If Europe has issues with Chinese trade practices or other types of violations of the rules-based norms that exist under the WTO framework, I think it will be more willing to use the dispute mechanism of the WTO to address these concerns than the US would be with its unilateral tariffs.
Q. As you pointed out in a recent Project Syndicate article, China has been a major buyer of US Treasurys for years, but it too could soon start running a deficit. How would that affect the US-China relationship?
A. That is probably inevitable. We have seen some statistical evidence of that during the opening months of 2018. China is slowly but surely going from a model that draws on surplus savings to fund infrastructure and exports to a different approach that absorbs the surplus saving in order to fund a safety net that its consumers and families need to be more active drivers of internal demand. If China continues to go down that road, its current account could easily go into deficit and stay there for quite some time.

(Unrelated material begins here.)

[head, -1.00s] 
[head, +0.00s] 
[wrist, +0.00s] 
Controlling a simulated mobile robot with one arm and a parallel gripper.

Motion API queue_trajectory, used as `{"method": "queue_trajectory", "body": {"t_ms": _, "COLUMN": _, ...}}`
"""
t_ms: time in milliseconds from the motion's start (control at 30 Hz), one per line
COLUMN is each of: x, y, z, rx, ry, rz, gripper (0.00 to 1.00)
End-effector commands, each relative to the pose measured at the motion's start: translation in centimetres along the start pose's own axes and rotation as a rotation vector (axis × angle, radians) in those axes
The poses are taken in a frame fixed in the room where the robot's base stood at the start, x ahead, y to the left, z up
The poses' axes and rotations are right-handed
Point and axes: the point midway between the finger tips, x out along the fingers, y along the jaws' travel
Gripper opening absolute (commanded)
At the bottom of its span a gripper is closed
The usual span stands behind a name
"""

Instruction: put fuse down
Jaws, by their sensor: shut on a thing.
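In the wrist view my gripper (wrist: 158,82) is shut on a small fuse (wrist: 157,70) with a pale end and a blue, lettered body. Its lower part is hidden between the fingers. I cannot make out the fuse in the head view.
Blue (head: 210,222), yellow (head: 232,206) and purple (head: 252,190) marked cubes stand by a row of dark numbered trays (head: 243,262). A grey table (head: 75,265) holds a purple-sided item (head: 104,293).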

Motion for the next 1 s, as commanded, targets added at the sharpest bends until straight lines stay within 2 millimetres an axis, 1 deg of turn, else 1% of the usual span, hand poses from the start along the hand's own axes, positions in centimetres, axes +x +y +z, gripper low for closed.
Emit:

That has consequences for the US because China, as the world’s largest surplus saver, has played an important role in buying the Treasurys—precisely what a savings-short America needs to fund its chronic budget deficit.
Q. Can America continue to fund its deficit without China buying up large volumes of US Treasurys?
A.We will fund the deficit; the question is on what terms. To the extent that we don’t have savings at home, then there are consequences as to how that external funding occurs, consequences that may have an impact on the dollar and interest rates relative to foreign interest rates. We saw a bit of that in late 2018 in the backup in longer-term Treasury yields, but hardly a sharp increase that might have the potential to tip the US economy back into recession.